▸ Set problem
Say how many lines in the data below contain the word "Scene", and give no other text.

[Supplied records start]

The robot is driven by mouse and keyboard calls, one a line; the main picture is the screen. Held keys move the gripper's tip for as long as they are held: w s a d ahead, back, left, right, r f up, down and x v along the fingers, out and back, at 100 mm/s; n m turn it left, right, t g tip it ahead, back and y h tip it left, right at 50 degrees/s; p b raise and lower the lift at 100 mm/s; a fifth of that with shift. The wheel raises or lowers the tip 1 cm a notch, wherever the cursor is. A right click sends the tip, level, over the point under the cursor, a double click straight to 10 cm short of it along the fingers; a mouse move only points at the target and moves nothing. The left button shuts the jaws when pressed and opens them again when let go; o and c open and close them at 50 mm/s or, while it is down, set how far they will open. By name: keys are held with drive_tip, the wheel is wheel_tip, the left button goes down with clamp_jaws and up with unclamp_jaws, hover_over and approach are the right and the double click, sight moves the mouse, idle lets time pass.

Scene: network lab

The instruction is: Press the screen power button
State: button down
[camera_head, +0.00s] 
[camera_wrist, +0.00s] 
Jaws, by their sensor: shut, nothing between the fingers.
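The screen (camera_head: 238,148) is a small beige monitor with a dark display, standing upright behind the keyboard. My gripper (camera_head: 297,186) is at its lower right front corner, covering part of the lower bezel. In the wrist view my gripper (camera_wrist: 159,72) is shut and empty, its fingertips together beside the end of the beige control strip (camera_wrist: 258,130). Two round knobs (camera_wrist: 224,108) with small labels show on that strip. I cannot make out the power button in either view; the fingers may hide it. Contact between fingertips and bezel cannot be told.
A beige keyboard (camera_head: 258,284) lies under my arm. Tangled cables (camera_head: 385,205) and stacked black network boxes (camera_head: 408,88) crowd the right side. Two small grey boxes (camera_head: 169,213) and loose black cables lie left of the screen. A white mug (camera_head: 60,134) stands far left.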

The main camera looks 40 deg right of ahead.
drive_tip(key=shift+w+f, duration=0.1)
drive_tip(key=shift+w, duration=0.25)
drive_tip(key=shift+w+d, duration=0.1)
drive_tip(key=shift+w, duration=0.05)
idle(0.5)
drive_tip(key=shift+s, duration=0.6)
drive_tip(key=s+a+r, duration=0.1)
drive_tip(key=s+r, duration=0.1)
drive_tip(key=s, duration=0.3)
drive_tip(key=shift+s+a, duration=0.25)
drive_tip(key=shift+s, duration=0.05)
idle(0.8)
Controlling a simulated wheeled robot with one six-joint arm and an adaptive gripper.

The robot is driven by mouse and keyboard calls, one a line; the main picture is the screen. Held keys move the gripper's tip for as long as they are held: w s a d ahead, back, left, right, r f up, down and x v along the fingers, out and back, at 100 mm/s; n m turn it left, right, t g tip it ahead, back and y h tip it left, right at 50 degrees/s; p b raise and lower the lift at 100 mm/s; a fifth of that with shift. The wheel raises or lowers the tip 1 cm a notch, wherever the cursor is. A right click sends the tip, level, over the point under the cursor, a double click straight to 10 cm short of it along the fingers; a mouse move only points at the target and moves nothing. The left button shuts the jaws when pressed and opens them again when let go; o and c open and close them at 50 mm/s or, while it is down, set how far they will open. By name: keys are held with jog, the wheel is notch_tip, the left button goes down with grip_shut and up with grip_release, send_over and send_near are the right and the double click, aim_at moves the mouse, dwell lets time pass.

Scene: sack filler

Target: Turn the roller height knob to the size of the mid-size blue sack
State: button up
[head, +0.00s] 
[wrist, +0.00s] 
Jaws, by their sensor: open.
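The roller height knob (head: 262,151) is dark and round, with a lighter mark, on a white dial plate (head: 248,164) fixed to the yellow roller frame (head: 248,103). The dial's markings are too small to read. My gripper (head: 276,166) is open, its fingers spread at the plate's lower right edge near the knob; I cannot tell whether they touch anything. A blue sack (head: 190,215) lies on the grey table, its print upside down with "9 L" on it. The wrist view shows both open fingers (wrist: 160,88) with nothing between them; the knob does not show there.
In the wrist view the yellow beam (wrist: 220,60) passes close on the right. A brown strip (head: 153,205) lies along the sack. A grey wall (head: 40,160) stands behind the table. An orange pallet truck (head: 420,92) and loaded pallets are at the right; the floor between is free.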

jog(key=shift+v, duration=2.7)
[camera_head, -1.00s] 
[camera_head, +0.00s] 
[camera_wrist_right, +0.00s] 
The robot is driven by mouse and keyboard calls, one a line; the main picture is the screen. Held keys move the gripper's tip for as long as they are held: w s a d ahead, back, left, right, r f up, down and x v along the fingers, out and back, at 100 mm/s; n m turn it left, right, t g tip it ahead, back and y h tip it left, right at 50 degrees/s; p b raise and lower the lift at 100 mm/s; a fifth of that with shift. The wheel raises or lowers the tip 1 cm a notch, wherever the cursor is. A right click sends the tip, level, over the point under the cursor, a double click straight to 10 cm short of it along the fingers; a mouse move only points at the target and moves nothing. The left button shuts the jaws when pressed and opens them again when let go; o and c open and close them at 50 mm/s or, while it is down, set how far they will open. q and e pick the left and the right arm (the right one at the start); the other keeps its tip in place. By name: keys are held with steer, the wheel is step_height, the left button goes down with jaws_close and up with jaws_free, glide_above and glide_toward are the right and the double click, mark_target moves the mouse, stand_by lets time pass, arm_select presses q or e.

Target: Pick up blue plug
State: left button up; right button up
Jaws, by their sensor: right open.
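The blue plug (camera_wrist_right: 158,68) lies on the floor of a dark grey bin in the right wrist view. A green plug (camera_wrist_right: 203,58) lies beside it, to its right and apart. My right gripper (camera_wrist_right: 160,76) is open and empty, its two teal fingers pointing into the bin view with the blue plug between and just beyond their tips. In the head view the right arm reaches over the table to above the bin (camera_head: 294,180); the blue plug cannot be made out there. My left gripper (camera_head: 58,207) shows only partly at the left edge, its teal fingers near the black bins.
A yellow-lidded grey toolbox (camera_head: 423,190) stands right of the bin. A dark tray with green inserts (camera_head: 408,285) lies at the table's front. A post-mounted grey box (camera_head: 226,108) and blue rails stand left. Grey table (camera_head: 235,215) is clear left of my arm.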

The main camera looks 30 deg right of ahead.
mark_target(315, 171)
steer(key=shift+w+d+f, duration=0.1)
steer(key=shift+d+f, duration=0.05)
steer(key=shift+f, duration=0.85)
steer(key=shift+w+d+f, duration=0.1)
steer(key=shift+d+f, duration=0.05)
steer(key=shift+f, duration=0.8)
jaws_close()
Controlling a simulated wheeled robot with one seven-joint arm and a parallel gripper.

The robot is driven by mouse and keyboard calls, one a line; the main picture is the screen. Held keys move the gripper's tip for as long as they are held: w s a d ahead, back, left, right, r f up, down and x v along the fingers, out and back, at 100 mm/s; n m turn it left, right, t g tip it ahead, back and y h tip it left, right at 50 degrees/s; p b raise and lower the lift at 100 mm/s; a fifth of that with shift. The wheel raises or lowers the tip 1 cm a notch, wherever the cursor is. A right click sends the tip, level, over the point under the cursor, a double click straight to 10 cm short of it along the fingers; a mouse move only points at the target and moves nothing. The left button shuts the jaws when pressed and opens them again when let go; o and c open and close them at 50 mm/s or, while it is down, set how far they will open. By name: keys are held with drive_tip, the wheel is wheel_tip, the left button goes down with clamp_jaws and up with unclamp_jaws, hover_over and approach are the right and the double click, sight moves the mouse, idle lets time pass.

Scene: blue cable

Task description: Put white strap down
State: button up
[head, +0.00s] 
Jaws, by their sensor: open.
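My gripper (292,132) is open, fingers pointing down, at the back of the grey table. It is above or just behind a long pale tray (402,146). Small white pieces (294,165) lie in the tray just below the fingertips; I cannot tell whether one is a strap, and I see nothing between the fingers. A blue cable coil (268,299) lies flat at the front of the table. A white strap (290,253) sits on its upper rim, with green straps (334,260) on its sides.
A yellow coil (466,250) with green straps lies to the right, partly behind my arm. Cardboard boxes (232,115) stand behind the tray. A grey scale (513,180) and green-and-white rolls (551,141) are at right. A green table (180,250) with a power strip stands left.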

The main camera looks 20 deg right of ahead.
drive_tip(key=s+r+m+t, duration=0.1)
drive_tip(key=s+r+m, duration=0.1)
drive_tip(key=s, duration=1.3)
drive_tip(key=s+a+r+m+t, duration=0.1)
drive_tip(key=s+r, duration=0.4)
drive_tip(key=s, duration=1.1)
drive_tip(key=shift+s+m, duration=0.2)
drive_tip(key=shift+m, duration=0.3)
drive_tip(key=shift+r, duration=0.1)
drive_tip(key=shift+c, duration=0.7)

[Supplied records end]

▸ Completed exercise
3